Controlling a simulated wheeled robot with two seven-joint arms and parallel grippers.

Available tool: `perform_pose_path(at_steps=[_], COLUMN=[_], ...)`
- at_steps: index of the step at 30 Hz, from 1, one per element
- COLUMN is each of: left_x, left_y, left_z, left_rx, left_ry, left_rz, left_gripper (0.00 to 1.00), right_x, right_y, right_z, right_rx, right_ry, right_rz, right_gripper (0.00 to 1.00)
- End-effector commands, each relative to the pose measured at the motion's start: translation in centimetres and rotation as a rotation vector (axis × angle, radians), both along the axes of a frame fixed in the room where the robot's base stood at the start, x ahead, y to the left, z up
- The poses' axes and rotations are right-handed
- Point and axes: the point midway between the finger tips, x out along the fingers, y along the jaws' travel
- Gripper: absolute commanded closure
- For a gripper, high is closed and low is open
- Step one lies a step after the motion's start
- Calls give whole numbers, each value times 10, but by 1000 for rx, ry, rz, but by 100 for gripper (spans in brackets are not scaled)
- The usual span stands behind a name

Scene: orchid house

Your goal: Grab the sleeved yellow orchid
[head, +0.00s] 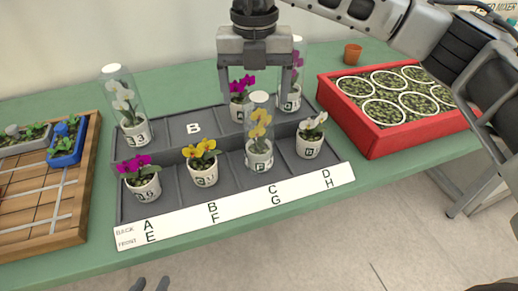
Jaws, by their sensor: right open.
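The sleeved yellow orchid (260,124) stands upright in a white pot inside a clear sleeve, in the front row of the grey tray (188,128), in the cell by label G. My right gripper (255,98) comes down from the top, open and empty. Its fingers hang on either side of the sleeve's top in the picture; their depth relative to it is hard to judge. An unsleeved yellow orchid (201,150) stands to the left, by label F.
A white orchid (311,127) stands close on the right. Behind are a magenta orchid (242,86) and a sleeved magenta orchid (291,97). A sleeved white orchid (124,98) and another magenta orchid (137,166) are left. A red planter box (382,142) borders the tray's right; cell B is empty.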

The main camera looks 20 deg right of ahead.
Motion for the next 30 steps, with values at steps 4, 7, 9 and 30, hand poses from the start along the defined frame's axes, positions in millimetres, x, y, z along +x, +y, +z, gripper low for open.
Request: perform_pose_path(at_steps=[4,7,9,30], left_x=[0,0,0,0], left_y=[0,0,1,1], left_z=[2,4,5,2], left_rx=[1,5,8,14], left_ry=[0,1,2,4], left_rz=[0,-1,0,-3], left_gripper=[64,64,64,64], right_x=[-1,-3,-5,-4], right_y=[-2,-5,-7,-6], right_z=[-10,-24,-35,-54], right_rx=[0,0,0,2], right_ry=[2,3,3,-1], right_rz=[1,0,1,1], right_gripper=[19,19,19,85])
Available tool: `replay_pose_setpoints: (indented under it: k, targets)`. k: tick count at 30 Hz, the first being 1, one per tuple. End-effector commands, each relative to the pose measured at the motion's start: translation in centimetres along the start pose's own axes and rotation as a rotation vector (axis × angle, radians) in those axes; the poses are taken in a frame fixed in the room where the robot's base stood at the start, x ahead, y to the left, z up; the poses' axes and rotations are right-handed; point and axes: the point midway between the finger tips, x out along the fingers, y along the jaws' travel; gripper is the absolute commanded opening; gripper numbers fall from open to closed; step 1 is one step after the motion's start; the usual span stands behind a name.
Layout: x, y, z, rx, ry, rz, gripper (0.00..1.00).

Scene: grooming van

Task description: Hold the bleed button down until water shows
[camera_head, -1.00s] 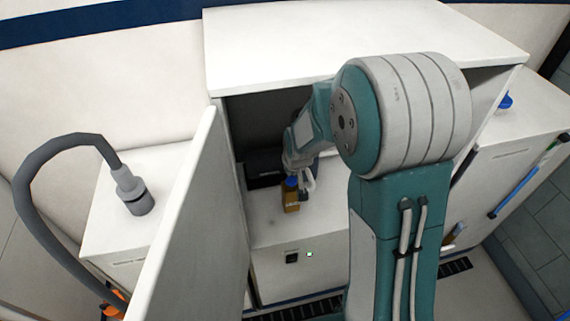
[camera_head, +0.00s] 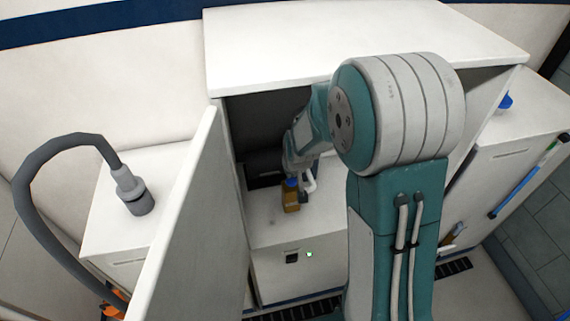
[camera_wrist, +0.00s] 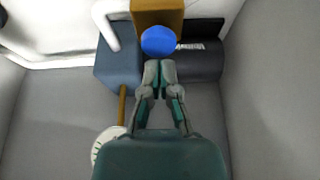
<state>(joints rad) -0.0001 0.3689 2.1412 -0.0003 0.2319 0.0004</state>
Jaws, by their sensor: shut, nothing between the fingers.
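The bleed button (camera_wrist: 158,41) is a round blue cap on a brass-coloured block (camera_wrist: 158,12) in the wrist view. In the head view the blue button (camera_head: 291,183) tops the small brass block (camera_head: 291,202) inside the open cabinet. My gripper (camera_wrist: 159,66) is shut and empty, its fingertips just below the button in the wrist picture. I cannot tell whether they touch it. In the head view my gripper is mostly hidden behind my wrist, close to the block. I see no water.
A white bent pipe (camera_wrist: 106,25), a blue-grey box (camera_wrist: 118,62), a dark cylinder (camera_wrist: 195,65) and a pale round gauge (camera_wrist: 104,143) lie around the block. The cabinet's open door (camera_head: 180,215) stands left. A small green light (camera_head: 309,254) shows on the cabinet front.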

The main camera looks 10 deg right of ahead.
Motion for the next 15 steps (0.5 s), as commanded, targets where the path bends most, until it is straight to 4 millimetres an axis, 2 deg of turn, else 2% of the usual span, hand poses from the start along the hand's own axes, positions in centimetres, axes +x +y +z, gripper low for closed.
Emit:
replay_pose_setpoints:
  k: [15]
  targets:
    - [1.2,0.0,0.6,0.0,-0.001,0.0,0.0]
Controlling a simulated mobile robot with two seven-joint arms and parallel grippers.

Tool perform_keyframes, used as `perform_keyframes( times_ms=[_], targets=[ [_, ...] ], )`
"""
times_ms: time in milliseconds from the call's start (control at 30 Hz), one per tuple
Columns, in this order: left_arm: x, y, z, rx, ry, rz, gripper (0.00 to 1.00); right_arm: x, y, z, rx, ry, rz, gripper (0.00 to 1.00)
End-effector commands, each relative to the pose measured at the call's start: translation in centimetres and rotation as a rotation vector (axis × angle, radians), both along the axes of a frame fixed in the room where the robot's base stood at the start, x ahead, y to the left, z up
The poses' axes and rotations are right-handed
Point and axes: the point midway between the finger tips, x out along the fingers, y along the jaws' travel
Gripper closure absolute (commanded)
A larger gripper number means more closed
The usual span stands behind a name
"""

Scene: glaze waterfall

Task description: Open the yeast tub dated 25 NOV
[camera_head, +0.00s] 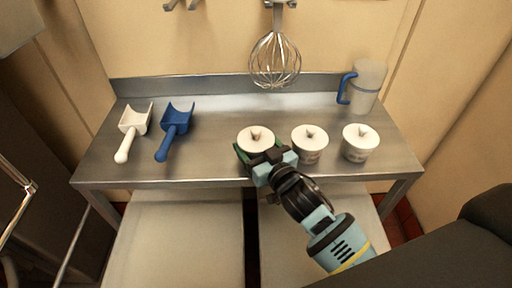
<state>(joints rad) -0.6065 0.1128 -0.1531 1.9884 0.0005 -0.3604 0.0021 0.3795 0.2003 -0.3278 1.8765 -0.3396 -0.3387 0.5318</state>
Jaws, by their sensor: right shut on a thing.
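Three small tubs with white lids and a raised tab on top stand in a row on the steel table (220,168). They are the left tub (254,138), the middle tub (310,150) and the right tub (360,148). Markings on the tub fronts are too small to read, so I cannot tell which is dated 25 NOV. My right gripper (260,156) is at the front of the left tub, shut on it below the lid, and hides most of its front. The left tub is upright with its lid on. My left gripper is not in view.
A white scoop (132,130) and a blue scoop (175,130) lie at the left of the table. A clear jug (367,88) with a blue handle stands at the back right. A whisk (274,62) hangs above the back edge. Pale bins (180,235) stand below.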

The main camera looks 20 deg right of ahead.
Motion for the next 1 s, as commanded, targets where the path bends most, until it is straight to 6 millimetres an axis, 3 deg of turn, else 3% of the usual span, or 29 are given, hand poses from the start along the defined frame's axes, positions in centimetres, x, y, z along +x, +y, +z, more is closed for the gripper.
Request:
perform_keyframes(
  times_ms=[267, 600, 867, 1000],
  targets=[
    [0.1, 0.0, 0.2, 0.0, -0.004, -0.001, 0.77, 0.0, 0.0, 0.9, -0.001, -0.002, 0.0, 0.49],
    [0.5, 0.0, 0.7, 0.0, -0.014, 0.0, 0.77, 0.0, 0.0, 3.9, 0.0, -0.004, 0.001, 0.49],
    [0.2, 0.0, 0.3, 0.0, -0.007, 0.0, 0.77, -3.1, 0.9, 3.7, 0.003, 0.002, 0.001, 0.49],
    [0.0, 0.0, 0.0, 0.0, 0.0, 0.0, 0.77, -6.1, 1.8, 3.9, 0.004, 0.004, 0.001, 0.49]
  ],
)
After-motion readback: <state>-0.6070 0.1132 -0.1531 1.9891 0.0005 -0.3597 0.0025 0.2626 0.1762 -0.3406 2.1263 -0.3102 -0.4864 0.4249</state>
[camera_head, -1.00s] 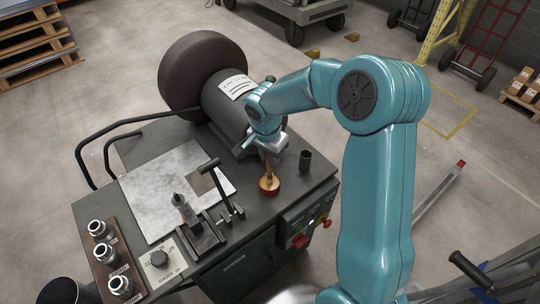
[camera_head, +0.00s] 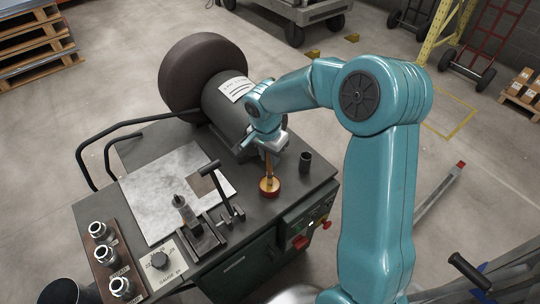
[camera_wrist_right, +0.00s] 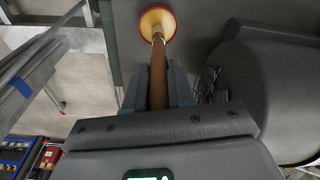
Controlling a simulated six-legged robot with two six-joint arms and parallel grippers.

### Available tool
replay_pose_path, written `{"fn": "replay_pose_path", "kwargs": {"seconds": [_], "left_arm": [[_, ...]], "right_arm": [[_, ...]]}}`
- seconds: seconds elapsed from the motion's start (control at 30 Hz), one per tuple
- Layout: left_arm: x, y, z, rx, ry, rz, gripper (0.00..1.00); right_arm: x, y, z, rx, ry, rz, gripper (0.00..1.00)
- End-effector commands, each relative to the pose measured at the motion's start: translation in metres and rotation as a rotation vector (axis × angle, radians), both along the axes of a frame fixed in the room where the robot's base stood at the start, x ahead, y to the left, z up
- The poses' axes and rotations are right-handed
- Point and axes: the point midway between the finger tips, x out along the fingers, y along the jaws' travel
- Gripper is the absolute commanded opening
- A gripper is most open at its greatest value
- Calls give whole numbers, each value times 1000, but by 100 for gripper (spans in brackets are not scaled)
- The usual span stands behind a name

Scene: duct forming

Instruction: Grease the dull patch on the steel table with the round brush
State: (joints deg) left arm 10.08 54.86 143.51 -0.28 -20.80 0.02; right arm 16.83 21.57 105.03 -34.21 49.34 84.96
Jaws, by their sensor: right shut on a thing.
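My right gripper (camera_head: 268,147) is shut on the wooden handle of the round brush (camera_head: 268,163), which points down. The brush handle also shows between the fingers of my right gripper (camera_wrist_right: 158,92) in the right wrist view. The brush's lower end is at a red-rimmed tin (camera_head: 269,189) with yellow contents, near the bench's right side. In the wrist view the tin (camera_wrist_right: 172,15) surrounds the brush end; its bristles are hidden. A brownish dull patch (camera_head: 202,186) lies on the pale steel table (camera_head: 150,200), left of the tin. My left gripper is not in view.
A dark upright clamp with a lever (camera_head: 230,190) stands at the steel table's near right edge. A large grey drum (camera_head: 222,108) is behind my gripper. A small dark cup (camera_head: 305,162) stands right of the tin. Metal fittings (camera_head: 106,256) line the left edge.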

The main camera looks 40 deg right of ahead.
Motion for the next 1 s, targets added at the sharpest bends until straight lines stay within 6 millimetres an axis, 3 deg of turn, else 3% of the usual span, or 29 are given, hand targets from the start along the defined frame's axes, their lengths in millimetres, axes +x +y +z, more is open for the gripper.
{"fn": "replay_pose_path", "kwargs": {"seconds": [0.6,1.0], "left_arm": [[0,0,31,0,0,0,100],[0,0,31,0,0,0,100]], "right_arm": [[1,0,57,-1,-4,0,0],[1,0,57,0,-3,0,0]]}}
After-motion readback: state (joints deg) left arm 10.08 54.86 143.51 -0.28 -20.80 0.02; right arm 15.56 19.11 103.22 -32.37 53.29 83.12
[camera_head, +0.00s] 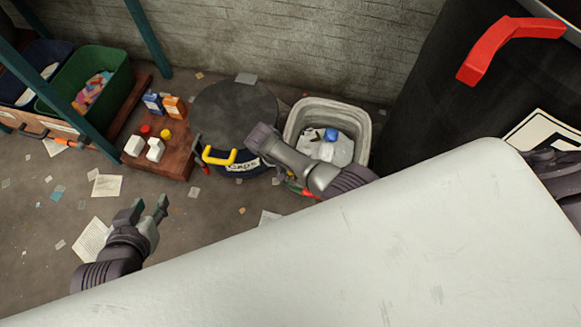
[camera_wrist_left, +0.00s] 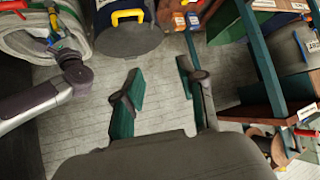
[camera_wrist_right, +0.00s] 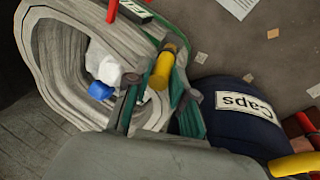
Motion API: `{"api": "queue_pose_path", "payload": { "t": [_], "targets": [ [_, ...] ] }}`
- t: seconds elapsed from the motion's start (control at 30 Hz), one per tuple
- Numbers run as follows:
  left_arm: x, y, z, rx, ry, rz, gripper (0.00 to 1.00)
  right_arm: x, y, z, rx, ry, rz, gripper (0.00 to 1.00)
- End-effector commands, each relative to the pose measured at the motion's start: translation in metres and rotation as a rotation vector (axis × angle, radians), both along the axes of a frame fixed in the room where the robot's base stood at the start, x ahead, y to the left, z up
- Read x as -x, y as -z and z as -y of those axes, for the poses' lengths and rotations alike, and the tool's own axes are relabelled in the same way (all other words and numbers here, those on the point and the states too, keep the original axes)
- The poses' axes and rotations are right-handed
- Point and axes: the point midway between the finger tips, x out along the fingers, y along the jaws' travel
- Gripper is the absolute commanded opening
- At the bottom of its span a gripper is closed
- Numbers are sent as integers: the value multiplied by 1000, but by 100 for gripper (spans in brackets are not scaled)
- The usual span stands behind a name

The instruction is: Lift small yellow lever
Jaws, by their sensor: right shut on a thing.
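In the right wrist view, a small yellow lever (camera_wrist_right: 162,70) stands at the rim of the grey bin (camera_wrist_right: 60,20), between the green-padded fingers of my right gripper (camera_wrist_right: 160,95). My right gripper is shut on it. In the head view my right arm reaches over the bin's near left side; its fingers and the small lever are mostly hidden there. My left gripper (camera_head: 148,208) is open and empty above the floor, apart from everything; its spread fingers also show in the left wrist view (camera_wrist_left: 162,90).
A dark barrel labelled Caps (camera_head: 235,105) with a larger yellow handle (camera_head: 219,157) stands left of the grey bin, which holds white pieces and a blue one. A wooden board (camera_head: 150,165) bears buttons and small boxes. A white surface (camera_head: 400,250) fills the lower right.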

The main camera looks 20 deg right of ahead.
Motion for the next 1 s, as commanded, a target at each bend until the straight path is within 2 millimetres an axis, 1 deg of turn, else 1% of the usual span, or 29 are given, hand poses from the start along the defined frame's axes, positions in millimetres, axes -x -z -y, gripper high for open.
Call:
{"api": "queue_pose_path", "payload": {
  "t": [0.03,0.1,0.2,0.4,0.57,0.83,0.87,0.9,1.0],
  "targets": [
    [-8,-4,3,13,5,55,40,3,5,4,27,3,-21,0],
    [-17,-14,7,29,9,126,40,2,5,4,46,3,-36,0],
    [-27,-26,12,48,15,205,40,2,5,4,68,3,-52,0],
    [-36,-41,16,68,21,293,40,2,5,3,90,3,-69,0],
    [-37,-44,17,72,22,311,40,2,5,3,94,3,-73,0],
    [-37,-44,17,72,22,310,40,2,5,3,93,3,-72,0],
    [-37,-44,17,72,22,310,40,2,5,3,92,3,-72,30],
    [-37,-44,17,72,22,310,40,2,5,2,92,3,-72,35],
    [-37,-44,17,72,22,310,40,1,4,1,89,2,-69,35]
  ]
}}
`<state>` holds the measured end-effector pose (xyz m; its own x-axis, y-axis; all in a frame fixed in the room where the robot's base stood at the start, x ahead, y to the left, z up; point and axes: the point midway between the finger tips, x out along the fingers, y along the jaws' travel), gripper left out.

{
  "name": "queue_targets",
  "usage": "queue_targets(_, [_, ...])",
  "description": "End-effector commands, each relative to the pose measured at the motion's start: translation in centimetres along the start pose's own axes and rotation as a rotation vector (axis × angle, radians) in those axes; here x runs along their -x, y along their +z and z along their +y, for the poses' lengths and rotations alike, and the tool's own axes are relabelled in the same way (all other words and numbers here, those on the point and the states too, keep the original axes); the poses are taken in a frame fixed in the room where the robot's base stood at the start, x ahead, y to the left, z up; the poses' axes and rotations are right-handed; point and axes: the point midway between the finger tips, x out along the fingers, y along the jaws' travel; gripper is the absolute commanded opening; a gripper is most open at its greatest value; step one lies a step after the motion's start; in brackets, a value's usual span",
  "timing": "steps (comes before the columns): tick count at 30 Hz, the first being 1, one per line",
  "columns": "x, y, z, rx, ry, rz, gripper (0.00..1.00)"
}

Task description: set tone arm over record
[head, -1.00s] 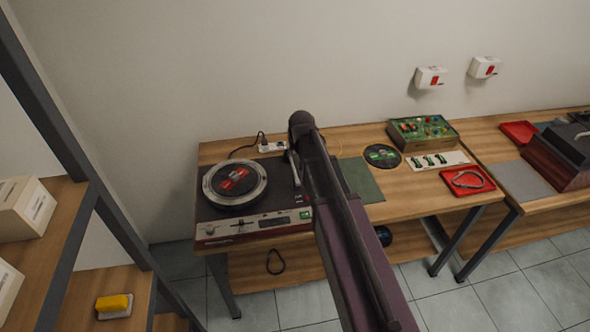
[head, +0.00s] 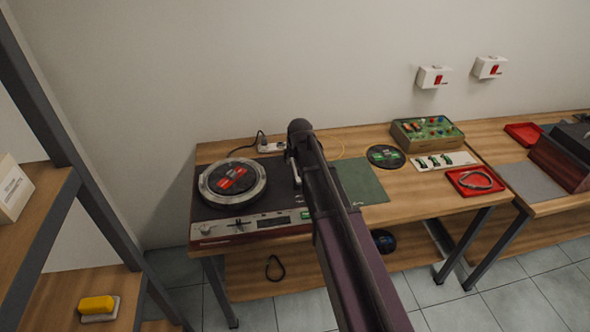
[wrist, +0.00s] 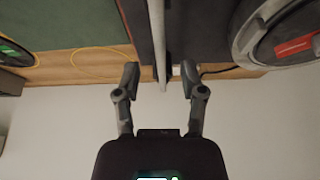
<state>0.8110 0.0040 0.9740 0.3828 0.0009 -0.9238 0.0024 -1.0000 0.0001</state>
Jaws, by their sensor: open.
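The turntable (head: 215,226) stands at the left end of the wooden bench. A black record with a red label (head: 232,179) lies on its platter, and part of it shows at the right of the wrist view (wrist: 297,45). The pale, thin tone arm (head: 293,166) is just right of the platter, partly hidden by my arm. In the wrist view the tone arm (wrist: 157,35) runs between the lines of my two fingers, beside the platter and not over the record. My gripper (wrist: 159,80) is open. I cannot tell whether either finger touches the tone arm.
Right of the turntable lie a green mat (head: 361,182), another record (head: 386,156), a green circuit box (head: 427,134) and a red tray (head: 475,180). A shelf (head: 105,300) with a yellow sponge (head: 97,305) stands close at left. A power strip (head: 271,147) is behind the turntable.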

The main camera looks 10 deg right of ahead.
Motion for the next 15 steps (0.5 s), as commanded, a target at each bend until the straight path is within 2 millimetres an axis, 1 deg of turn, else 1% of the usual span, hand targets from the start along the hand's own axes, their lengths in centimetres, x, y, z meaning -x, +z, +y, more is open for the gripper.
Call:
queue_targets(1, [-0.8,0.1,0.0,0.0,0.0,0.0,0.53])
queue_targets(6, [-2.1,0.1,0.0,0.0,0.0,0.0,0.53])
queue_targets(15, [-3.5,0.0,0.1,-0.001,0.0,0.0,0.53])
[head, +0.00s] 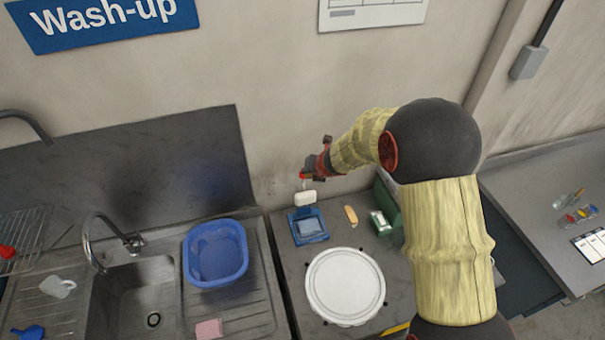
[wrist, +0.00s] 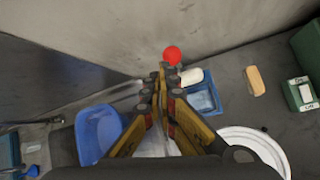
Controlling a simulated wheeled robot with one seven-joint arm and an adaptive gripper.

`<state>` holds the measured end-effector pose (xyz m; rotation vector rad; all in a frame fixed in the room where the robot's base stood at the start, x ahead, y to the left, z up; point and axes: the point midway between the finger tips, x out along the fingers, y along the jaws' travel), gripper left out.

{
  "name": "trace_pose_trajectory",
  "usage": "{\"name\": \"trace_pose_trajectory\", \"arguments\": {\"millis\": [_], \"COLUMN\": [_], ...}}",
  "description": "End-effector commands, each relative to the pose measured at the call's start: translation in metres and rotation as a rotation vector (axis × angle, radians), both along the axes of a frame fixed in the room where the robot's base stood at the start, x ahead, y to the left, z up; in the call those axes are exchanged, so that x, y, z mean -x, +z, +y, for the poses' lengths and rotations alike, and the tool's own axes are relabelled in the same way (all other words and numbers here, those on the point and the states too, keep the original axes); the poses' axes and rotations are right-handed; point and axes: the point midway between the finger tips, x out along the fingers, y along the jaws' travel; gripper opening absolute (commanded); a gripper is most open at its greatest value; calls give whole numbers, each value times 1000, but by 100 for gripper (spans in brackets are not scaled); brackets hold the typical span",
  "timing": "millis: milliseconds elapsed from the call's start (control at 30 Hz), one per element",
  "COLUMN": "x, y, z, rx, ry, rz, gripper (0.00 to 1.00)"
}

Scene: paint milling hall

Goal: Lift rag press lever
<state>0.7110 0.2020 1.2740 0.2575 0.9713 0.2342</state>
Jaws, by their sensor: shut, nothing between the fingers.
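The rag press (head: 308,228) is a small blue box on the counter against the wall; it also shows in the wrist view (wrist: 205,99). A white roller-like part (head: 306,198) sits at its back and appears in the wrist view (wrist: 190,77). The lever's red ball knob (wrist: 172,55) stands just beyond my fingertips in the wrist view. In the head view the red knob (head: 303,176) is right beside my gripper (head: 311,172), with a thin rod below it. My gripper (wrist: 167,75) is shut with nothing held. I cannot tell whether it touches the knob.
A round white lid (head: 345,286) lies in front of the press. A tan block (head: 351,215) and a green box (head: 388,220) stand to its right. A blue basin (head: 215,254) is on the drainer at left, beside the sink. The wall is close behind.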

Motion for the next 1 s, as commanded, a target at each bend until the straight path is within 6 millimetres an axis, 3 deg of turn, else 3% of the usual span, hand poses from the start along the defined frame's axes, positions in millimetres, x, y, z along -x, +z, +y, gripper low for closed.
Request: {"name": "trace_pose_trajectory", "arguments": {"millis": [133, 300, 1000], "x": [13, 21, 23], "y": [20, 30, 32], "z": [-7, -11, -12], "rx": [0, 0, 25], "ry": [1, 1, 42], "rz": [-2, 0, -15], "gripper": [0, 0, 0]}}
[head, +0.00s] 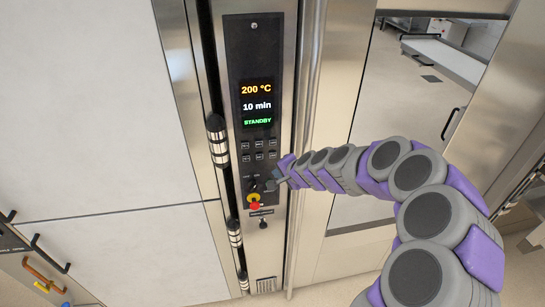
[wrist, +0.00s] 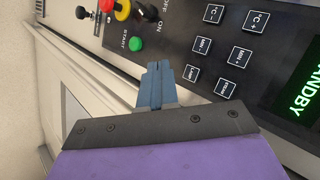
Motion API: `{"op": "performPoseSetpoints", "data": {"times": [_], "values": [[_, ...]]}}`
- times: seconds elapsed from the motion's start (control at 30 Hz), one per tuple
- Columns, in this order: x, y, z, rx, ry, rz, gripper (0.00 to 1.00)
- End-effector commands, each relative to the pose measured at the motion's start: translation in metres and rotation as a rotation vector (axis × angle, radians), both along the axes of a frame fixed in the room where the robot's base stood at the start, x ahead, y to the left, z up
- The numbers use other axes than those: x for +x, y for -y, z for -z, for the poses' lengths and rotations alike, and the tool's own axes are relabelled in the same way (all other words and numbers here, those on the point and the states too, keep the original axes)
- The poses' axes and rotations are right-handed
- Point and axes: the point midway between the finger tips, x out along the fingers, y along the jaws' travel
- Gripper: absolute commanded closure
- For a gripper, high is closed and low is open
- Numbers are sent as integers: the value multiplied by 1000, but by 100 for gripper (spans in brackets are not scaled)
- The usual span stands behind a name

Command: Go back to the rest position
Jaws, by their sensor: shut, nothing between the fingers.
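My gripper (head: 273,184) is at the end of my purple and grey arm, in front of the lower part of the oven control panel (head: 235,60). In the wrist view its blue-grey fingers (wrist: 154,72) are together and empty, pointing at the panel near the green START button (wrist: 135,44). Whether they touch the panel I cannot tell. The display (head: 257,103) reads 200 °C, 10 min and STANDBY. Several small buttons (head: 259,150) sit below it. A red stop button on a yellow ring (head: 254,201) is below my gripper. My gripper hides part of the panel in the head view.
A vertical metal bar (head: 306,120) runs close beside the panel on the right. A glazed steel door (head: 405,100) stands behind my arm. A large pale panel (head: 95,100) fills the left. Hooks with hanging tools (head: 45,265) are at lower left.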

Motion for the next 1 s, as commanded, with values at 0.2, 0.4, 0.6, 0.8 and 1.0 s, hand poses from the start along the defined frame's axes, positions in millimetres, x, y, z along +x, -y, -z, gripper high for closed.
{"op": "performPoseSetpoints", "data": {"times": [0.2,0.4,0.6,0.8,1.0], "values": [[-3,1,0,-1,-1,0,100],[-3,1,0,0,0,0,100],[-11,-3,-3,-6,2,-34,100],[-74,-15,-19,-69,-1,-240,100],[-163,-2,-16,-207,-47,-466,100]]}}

+++

Within the listing above, extract exactly the lines from the line with "Scene: duct forming" to the line with "State: (joints deg)", the two named lines included, and no others.

Scene: duct forming

Instruction: Grease the dull patch on the steel table with the round brush
State: (joints deg) left arm 10.08 54.86 143.51 -0.28 -20.80 0.02; right arm 16.83 21.57 105.03 -34.21 49.34 84.96

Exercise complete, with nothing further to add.